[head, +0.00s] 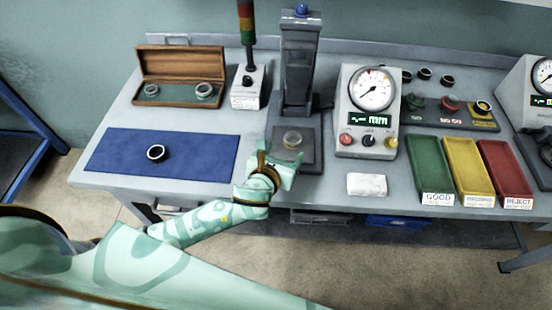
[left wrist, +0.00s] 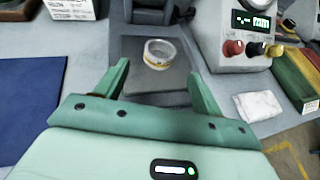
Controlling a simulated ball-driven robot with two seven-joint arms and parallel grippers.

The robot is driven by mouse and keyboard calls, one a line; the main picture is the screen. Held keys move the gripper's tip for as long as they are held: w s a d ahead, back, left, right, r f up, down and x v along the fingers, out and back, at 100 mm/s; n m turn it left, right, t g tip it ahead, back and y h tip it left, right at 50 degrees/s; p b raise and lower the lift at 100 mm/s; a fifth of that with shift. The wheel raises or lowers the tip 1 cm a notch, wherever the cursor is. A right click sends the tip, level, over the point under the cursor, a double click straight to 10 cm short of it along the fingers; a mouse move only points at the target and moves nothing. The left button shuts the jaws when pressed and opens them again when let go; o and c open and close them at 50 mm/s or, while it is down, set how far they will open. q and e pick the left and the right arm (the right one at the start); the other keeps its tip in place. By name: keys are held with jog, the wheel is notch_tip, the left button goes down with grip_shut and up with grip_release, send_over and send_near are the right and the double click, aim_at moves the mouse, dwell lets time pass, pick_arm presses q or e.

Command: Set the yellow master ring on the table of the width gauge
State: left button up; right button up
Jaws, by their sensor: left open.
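A pale metal ring with a yellow band, seemingly the yellow master ring (head: 292,138), rests flat on the dark grey base plate of the column stand (head: 298,75), seemingly the width gauge. In the left wrist view the ring (left wrist: 159,53) sits on the plate (left wrist: 135,83), its yellow band showing on its side. My left gripper (head: 281,156) is open and empty just in front of the ring. In the left wrist view its fingers (left wrist: 159,72) are spread, with the ring beyond the tips and apart from them. My right gripper is not in view.
An open wooden case (head: 178,92) with two rings stands at the back left. A dark ring (head: 156,153) lies on the blue mat (head: 110,150). Right of the stand are a dial unit (head: 350,140), a white cloth (head: 367,184) and green, yellow and red trays (head: 505,165).

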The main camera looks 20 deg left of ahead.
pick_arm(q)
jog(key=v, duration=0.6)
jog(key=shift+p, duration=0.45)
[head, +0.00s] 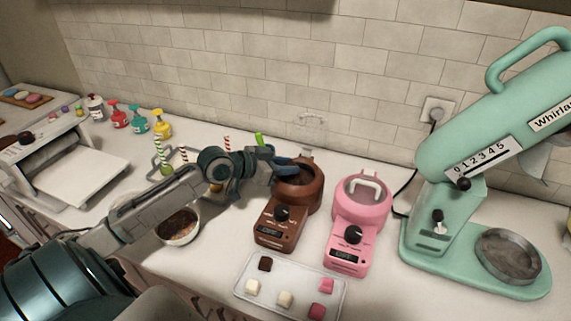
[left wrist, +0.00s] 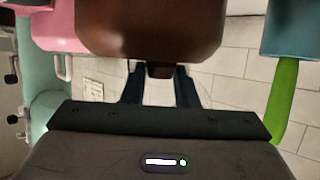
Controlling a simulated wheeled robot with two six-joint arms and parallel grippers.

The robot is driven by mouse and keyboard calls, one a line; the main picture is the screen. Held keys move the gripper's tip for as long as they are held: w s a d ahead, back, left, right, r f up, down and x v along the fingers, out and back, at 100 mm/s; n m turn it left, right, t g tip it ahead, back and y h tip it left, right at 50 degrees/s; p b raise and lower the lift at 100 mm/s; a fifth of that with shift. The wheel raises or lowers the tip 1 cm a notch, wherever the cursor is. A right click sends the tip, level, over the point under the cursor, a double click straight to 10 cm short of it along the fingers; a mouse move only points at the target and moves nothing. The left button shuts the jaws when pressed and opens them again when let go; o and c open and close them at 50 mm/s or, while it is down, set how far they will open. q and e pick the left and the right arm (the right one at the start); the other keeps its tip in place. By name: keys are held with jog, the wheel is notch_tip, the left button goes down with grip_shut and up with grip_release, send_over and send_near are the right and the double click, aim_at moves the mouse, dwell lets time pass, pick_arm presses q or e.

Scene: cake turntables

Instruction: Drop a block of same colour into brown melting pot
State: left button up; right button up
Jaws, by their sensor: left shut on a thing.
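The brown melting pot (head: 280,221) stands on the counter with its top open, and its clear lid (head: 312,122) is raised behind it. My left gripper (head: 296,167) reaches in from the left over the pot's opening. In the left wrist view its fingers (left wrist: 160,85) are shut on a small dark brown block (left wrist: 160,71), just above the rim of the pot (left wrist: 150,30). The block is hidden in the head view. Another dark brown block (head: 265,263) lies on the clear tray (head: 297,297) with two white blocks (head: 285,298) and two pink ones (head: 326,286). My right gripper is not in view.
A pink melting pot (head: 348,254) with its lid down stands right of the brown one. A mint mixer (head: 432,239) stands further right. A bowl (head: 178,228) with dark contents sits below my left arm. Several coloured bottles (head: 120,117) stand at the back left.

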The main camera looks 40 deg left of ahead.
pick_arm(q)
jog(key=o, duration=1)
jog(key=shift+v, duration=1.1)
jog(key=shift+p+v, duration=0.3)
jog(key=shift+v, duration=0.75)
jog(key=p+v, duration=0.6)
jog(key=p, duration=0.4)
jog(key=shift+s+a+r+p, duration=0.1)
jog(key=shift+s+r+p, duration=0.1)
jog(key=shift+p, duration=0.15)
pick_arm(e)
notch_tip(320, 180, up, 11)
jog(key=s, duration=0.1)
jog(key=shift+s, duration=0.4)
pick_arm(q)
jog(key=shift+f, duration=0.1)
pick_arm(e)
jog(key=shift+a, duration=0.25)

^^^^

*PROBLEM TO SOLVE*
Repeat the material verbatim. Do not carry over any picture.

*SOLUTION TO THIS TASK*
[head, +0.00s] 
[left wrist, +0.00s] 
Controlling a simulated ball-driven robot with two seven-joint arms and parallel grippers.

The robot is driven by mouse and keyboard calls, one a line; the main picture is the screen. Held keys move the gripper's tip for as long as they are held: w s a d ahead, back, left, right, r f up, down and x v along the fingers, out and back, at 100 mm/s; n m turn it left, right, t g tip it ahead, back and y h tip it left, right at 50 degrees/s; p b raise and lower the lift at 100 mm/s; a fifth of that with shift. The wheel raises or lowers the tip 1 cm a notch, wherever the cursor is. A right click sends the tip, level, over the point under the cursor, a double click straight to 10 cm short of it along the fingers; a mouse move only points at the target and moves nothing. The left button shuts the jaws when pressed and opens them again when let go; o and c open and close them at 50 mm/s or, while it is down, set how far they will open. q and e pick the left and the right arm (the right one at the start); the other keeps its tip in place. By name: keys are held with jog, the wheel is notch_tip, the left button goes down with grip_shut and up with grip_release, send_over and send_near are the right and the double click, aim_at moves the mouse, dwell lets time pass, pick_arm presses q or e.

Command: Set the yellow master ring on the table of the width gauge
State: left button up; right button up
Jaws, by their sensor: left open.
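A pale metal ring with a yellow band, seemingly the yellow master ring (head: 292,138), rests flat on the dark grey base plate of the column stand (head: 298,75), seemingly the width gauge. In the left wrist view the ring (left wrist: 159,53) sits on the plate (left wrist: 135,83), its yellow band showing on its side. My left gripper (head: 281,156) is open and empty just in front of the ring. In the left wrist view its fingers (left wrist: 159,72) are spread, with the ring beyond the tips and apart from them. My right gripper is not in view.
An open wooden case (head: 178,92) with two rings stands at the back left. A dark ring (head: 156,153) lies on the blue mat (head: 110,150). Right of the stand are a dial unit (head: 350,140), a white cloth (head: 367,184) and green, yellow and red trays (head: 505,165).

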The main camera looks 20 deg left of ahead.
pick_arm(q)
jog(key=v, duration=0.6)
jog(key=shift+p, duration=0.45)
[head, +0.00s] 
[left wrist, +0.00s] 
Controlling a simulated wheeled robot with two six-joint arms and parallel grippers.

The robot is driven by mouse and keyboard calls, one a line; the main picture is the screen. Held keys move the gripper's tip for as long as they are held: w s a d ahead, back, left, right, r f up, down and x v along the fingers, out and back, at 100 mm/s; n m turn it left, right, t g tip it ahead, back and y h tip it left, right at 50 degrees/s; p b raise and lower the lift at 100 mm/s; a fifth of that with shift. The wheel raises or lowers the tip 1 cm a notch, wherever the cursor is. A right click sends the tip, level, over the point under the cursor, a double click straight to 10 cm short of it along the fingers; a mouse move only points at the target and moves nothing. The left button shuts the jaws when pressed and opens them again when let go; o and c open and close them at 50 mm/s or, while it is down, set how far they will open. q and e pick the left and the right arm (the right one at the start); the other keeps its tip in place. By name: keys are held with jog, the wheel is notch_tip, the left button goes down with grip_shut and up with grip_release, send_over and send_near are the right and the double click, aim_at moves the mouse, dwell lets time pass, pick_arm presses q or e.

Scene: cake turntables

Instruction: Drop a block of same colour into brown melting pot
State: left button up; right button up
Jaws, by their sensor: left shut on a thing.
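The brown melting pot (head: 280,221) stands on the counter with its top open, and its clear lid (head: 312,122) is raised behind it. My left gripper (head: 296,167) reaches in from the left over the pot's opening. In the left wrist view its fingers (left wrist: 160,85) are shut on a small dark brown block (left wrist: 160,71), just above the rim of the pot (left wrist: 150,30). The block is hidden in the head view. Another dark brown block (head: 265,263) lies on the clear tray (head: 297,297) with two white blocks (head: 285,298) and two pink ones (head: 326,286). My right gripper is not in view.
A pink melting pot (head: 348,254) with its lid down stands right of the brown one. A mint mixer (head: 432,239) stands further right. A bowl (head: 178,228) with dark contents sits below my left arm. Several coloured bottles (head: 120,117) stand at the back left.

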The main camera looks 40 deg left of ahead.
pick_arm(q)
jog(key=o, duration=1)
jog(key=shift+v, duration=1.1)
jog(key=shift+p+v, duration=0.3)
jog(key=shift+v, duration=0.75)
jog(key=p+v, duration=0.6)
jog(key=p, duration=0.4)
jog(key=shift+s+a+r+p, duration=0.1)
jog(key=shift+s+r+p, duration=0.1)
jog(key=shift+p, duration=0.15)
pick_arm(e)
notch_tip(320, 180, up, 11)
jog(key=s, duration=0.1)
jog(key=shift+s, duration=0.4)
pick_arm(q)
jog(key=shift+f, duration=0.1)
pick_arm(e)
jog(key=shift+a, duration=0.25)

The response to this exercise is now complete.